In the real World, if you give in to every demand you do not get respected by other nations. Seriously, you massively lose respect. Being a doormat does NOT, I repeat DOES NOT equate to positive diplomacy. And since in my proposal only positive diplomacy moves the scale forwards (negative diplomacy moves it backwards) then just folding to every request "to keep them happy" will not move the scale forward.

Take the following example:

You're a relatively weak civilization with big ambitions. You have a resource rich neighbour who you've been eyeing, but they could probably cause you some serious problems at this point, you need time to build your forces.

You use your diplomatic skills to befriend both the neighbour and another medium sized civ.
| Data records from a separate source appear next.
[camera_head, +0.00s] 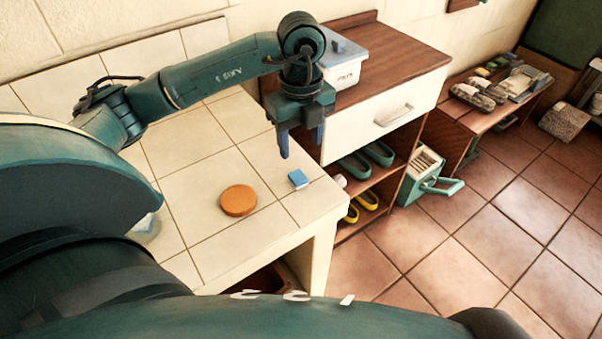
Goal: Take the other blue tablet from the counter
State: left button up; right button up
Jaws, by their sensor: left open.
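A small blue tablet (298,179) with a pale side lies on the cream tiled counter (205,238), near its right edge. My left gripper (301,151) points down above and slightly behind the tablet in the picture. Its two fingers are apart with nothing between them, and they appear clear of the tablet. A pale, bluish item (146,226) shows at the left of the counter, partly hidden by my own body; I cannot tell what it is. My right gripper is not in view.
An orange disc (238,200) lies on the counter left of the tablet. Beyond the counter's right edge stands a wooden cabinet (400,62) with a white box (343,66) on top and shoes on its shelves. A green-handled crate (424,176) sits on the tiled floor.

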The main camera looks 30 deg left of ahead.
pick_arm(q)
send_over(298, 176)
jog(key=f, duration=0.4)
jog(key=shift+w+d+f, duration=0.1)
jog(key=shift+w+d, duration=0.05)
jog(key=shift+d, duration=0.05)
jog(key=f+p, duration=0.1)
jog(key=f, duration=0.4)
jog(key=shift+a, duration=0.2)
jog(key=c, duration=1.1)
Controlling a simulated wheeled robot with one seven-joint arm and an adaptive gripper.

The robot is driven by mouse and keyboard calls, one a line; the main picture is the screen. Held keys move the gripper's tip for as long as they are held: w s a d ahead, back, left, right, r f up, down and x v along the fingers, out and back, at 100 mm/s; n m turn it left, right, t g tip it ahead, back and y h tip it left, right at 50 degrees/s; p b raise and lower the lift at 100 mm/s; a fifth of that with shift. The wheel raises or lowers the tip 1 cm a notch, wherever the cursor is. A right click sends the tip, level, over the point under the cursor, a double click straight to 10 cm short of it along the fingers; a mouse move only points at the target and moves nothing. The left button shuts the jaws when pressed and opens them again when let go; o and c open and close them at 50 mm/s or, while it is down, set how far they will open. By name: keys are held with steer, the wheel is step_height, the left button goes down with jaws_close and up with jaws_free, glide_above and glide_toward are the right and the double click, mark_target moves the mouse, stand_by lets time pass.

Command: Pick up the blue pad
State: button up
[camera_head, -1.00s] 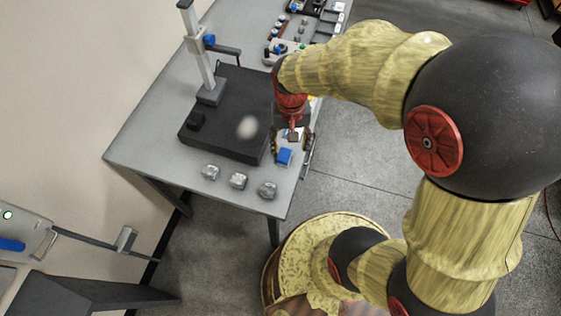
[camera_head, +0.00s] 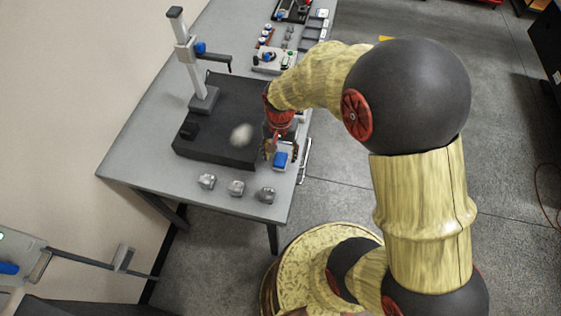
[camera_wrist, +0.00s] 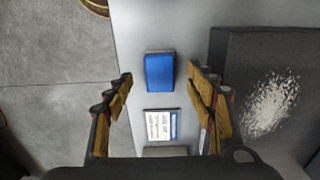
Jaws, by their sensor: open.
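The blue pad (camera_head: 280,160) is a small blue block lying on the grey table (camera_head: 140,165), beside the dark slab near the table's right edge. In the wrist view the blue pad (camera_wrist: 159,71) sits ahead of the fingertips, roughly between their lines. My gripper (camera_head: 281,148) is open and empty over the table just by the pad. In the wrist view its two fingers (camera_wrist: 160,82) are spread wide, with the pad apart from both.
A black slab (camera_head: 215,140) with a pale patch lies left of the pad, close to one finger. A measuring stand (camera_head: 188,60) rises from it. Several metal blocks (camera_head: 236,188) stand along the near edge. A white label card (camera_wrist: 161,125) lies near the pad.

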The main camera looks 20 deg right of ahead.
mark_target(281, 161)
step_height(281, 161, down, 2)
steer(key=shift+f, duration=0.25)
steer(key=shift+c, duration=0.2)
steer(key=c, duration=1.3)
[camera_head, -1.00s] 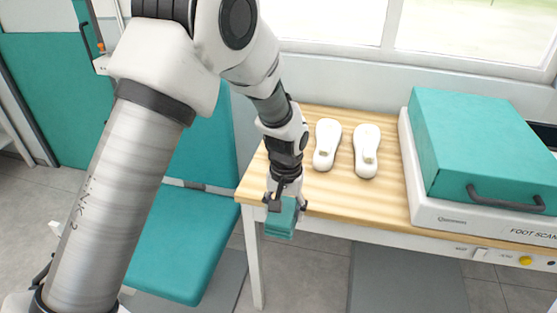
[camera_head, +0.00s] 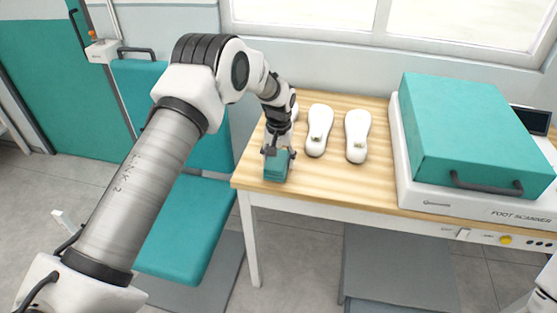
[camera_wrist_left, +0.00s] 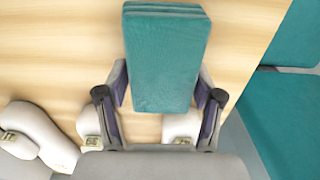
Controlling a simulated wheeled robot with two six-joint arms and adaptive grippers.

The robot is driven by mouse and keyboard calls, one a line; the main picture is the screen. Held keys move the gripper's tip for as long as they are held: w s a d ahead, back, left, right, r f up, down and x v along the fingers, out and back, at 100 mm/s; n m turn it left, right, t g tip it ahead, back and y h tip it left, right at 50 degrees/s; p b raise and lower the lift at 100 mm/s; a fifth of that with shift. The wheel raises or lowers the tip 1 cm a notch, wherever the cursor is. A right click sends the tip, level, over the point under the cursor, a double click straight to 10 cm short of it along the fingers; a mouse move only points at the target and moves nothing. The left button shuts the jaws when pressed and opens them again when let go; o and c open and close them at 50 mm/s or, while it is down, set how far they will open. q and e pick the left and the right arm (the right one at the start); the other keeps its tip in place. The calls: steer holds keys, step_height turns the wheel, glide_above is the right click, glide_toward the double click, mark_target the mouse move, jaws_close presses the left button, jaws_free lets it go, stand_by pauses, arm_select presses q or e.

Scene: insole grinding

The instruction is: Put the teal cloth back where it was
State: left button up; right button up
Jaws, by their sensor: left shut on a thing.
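The teal cloth (camera_head: 276,168) is a folded block. It shows large in the left wrist view (camera_wrist_left: 166,62), between the two fingers. My left gripper (camera_head: 279,152) is shut on the cloth and holds it over the front left part of the wooden table (camera_head: 330,185). I cannot tell whether the cloth touches the tabletop. A white arm part at the right edge of the head view is mine, but its gripper is out of view.
Two white insole-shaped pieces (camera_head: 319,130) (camera_head: 357,136) lie just right of the gripper. A foot scanner (camera_head: 440,202) with a teal box-shaped cover (camera_head: 465,125) stands at the right. A teal chair (camera_head: 180,240) is left of the table. The table's front middle is clear.

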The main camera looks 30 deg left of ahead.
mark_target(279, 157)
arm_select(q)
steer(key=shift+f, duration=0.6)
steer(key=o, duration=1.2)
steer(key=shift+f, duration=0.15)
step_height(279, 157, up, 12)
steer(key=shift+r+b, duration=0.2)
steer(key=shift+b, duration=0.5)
You get the other civ to stop trading with your neighbour, and get your neighbour to increase their hostilities towards the other civ, while making sure they both love you.

You secretively build up your army while these two are so busy shouting at each other to pay any attention to you, then when you are ready, you back stab your neighbour, and the other civ immediately jumps at the opportunity to attack their hated enemy.
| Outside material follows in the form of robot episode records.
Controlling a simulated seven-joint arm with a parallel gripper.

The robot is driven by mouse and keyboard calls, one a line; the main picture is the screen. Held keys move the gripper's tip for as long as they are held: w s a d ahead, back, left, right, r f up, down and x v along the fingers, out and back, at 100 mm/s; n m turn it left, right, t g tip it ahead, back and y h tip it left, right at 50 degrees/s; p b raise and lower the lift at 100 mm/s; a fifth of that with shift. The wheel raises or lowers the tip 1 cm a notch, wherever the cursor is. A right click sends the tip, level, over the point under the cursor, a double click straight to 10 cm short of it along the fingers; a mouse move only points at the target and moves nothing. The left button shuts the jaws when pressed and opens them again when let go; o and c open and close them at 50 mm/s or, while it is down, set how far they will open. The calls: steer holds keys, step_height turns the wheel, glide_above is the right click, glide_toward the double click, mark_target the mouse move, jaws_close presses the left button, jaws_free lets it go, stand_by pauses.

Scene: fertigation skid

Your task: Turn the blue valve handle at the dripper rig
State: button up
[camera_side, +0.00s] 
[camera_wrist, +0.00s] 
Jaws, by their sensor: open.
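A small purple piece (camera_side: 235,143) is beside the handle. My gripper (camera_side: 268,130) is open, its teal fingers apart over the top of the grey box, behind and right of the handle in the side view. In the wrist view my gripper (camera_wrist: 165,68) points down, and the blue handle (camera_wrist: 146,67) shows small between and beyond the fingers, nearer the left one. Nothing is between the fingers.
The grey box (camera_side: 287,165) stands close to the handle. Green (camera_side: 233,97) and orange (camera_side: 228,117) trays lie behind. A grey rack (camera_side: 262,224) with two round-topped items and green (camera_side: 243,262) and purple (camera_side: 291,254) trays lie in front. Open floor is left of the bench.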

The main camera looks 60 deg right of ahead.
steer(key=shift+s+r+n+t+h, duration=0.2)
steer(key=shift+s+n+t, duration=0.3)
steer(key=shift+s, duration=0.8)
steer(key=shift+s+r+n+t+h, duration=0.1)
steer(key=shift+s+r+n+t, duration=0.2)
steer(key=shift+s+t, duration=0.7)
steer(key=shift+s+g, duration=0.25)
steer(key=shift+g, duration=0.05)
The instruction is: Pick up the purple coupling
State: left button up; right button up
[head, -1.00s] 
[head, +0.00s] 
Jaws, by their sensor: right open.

Your civilization gains massively despite being at a disadvantage because you used diplomacy to manipulate the situation to your advantage. You win at diplomacy.

However, simple diplomacy evaluation system says "ooh, backstab of friend! --diplomacy points for you!!"

I don't like the idea that "good diplomacy == being nice". Being good at diplomacy is the ability to manipulate situations so that you come out on top despite being at a disadvantage. If someone wants gunpowder but friendship with them is really not worth that technology, giving it to them might earn you +nice guy points, but it's actually a bad diplomatic decision because it puts you at a disadvantage.